[Elements of Military Art and Science by Henry Wager Halleck]@TWC D-Link book
Elements of Military Art and Science

CHAPTER VIII
15/31

As the English divisions advanced, one by Oswego, one by Lake Champlain, and the third by Quebec, they afforded to the French a fine opportunity for the strategic movement from a centre against converging lines; but the garrison was too weak to hope for success in either direction, and therefore awaited the enemy within their works.

Montreal, being but slightly fortified, was soon reduced, and with it fell the French empire erected in this country at infinite labor and expense.
At the first outbreak of the American Revolution, it was so obviously important to get possession of the military works commanding the line of Lake Champlain, that expeditions for this purpose were simultaneously fitted out by Massachusetts and Connecticut.

The garrisons of these works were taken by surprise.

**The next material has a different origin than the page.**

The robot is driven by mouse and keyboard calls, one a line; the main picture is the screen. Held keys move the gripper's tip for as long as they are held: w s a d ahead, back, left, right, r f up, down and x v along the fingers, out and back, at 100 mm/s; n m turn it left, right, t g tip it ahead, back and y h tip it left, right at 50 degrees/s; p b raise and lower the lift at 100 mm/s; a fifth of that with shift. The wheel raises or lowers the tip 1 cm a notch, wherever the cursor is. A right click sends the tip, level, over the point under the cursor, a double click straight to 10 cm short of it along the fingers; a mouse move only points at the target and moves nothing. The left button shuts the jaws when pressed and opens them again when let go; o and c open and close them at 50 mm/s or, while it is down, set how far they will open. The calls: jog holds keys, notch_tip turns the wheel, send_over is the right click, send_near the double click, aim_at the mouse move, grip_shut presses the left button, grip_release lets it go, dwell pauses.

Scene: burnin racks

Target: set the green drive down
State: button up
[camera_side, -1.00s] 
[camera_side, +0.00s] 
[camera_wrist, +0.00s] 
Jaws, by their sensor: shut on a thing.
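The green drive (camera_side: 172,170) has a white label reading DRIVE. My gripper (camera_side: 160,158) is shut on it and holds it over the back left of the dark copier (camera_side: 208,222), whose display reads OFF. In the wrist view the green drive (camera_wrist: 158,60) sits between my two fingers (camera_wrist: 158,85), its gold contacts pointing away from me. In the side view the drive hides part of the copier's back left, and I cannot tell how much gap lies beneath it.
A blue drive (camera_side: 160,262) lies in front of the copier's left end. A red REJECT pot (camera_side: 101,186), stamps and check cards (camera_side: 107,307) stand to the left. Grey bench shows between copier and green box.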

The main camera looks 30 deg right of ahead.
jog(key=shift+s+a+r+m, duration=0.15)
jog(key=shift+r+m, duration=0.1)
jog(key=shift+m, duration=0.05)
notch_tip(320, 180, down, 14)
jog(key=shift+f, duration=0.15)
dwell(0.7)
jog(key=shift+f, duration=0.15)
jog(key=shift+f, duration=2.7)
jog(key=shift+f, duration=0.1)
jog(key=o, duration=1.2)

This conquest, says Botta, the able and elegant historian of the Revolution, "was no doubt of high importance, but it would have had a much greater influence upon the course of the whole war, if these fortresses, _which are the bulwarks of the colonies_, had been defended in times following, with the same prudence and valor with which they had been acquired." In the campaign of 1775, an army of two thousand seven hundred and eighty-four effective men, with a reserve of one thousand at Albany, crossed the lake and approached the fortress of St.John's about the 1st of September.

The work was garrisoned by only about five or six hundred regulars, and some two hundred militia.